Problem statement ::
Transcribe the listing in full, excluding any pictures.

^^^^

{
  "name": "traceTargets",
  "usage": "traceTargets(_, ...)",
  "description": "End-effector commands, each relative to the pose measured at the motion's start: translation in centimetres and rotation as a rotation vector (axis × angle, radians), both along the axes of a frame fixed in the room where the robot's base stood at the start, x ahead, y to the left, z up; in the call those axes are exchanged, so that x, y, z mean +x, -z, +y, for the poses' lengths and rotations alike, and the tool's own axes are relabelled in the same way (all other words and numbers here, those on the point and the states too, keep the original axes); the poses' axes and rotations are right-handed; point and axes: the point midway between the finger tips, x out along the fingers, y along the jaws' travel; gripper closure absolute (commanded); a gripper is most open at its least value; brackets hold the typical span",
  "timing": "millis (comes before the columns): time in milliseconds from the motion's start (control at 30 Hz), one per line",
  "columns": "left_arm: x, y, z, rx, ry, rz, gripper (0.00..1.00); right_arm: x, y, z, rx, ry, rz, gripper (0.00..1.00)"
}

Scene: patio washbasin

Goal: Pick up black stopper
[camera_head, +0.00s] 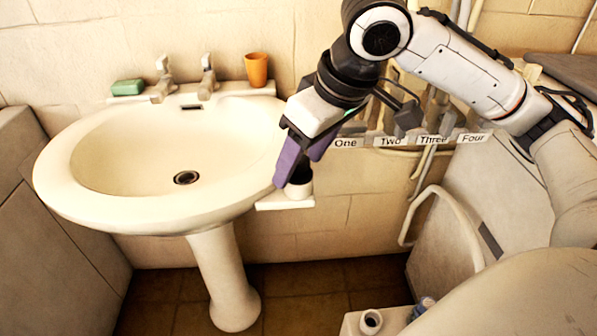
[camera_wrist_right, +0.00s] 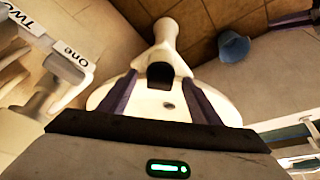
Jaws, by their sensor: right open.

^^^^

Output for this task ::
{
  "name": "traceTargets",
  "usage": "traceTargets(_, ...)",
  "description": "End-effector commands, each relative to the pose measured at the motion's start: translation in centimetres and rotation as a rotation vector (axis × angle, radians), both along the axes of a frame fixed in the room where the robot's base stood at the start, x ahead, y to the left, z up; in the call those axes are exchanged, so that x, y, z mean +x, -z, +y, for the poses' lengths and rotations alike, and the tool's own axes are relabelled in the same way (all other words and numbers here, those on the point and the states too, keep the original axes); the poses' axes and rotations are right-handed; point and axes: the point midway between the finger tips, x out along the fingers, y along the jaws' travel; gripper closure absolute (commanded); a gripper is most open at its least value; brackets hold the typical span",
  "timing": "millis (comes before the columns): time in milliseconds from the motion's start (control at 30 Hz), one per line",
  "columns": "left_arm: x, y, z, rx, ry, rz, gripper (0.00..1.00); right_arm: x, y, z, rx, ry, rz, gripper (0.00..1.00)"
}

Scene: patio washbasin

Goal: Pick up black stopper
[camera_head, +0.00s] 
[camera_wrist_right, +0.00s] 
Jaws, by their sensor: right open.

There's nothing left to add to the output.